▸ SET EXERCISE
Look through the material and copy each line holding "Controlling".

▸ MATERIAL FOR THIS TASK
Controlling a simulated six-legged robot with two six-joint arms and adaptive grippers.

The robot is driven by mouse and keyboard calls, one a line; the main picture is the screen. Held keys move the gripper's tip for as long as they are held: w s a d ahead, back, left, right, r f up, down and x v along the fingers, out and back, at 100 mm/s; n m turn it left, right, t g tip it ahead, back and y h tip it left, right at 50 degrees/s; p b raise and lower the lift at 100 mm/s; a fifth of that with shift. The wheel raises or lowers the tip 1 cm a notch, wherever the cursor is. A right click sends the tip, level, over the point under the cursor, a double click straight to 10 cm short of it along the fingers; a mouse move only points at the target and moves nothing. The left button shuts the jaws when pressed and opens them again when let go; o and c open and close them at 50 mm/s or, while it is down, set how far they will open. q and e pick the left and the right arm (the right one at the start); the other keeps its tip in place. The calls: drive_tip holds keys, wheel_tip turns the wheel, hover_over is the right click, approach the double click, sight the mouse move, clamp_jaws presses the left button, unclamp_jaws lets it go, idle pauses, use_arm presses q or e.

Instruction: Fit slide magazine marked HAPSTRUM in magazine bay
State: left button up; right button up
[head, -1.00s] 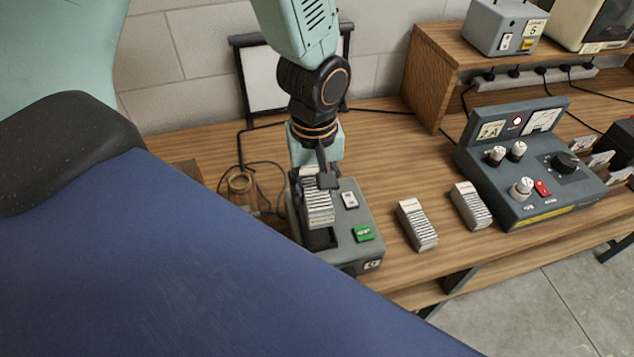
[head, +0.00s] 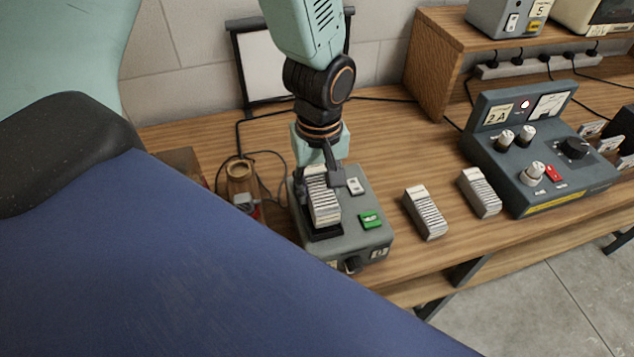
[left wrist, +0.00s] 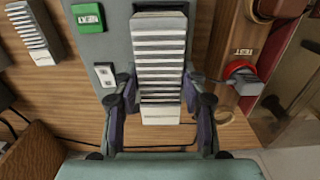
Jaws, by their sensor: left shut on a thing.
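My left gripper (head: 325,181) is shut on a white slide magazine (head: 322,204) with dark ribs, one finger on each side. The magazine also shows in the left wrist view (left wrist: 160,58), between the two fingers (left wrist: 160,103). It is at the black magazine bay (head: 326,234) of a grey projector unit (head: 372,195); a strip of the bay shows along its near end. How deep it sits in the bay I cannot tell. I cannot read its mark. Two similar magazines, one nearer (head: 425,213) and one farther right (head: 480,192), lie on the bench. My right gripper is out of view.
The unit has a green switch (head: 370,219) and a white switch (head: 355,186). A grey control box (head: 540,150) stands to the right on the wooden bench (head: 400,150).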

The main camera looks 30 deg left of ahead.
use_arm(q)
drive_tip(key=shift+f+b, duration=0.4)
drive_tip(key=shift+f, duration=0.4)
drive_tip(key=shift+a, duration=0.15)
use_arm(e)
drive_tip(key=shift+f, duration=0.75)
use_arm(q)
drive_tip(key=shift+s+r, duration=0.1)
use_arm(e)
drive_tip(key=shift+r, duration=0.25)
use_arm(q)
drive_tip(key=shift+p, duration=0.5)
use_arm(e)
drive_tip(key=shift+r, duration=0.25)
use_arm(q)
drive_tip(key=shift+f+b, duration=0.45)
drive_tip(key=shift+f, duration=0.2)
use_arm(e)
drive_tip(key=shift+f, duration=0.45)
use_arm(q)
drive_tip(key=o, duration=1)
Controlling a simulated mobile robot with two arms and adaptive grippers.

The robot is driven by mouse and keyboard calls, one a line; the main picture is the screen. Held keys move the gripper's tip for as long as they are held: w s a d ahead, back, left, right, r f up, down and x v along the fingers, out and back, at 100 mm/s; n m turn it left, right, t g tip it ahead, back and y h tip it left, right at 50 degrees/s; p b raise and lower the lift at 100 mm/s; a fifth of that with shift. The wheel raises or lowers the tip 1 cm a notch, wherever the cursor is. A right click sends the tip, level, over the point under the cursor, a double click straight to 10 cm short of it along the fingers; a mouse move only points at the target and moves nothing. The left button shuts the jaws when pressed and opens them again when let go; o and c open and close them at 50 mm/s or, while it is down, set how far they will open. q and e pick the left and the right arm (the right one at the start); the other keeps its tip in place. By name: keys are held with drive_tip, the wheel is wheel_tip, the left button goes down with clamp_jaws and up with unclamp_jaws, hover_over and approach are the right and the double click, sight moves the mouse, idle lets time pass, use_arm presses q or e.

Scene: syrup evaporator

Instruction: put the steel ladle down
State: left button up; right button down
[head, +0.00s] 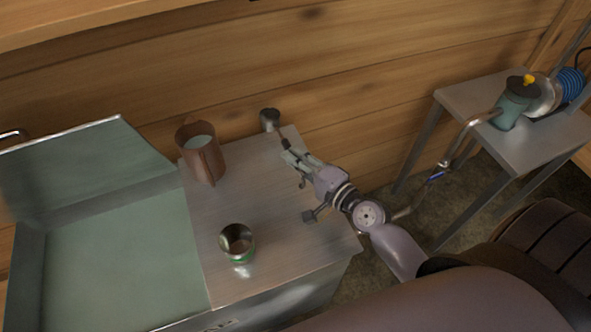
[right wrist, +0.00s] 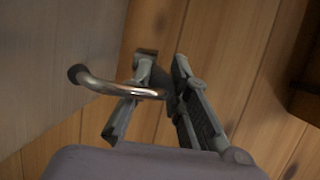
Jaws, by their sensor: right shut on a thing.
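The steel ladle (head: 270,119) shows in the head view as a small dark grey cup with a thin handle, at the back edge of the metal counter (head: 230,195). My right gripper (head: 288,156) reaches in from the right over the counter's back part and is shut on the handle. In the right wrist view a bent, shiny steel rod (right wrist: 105,86) with a dark end runs between the fingers of the right gripper (right wrist: 162,78). I cannot tell whether the ladle touches the counter. My left gripper is not in view.
A brown pitcher (head: 201,155) with pale contents stands left of the ladle. An open can (head: 237,241) with a green band stands nearer the front. A wide pan (head: 115,262) adjoins on the left. A side table (head: 540,145) holds a teal device (head: 512,108). The counter's middle is clear.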

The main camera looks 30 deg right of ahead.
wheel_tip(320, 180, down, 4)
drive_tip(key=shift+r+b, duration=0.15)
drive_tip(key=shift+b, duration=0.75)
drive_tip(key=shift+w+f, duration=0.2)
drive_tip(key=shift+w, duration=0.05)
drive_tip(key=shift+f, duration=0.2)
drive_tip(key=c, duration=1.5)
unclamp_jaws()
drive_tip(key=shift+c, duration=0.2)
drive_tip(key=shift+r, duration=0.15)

▸ FULL SOLUTION
Controlling a simulated six-legged robot with two six-joint arms and adaptive grippers.
Controlling a simulated mobile robot with two arms and adaptive grippers.

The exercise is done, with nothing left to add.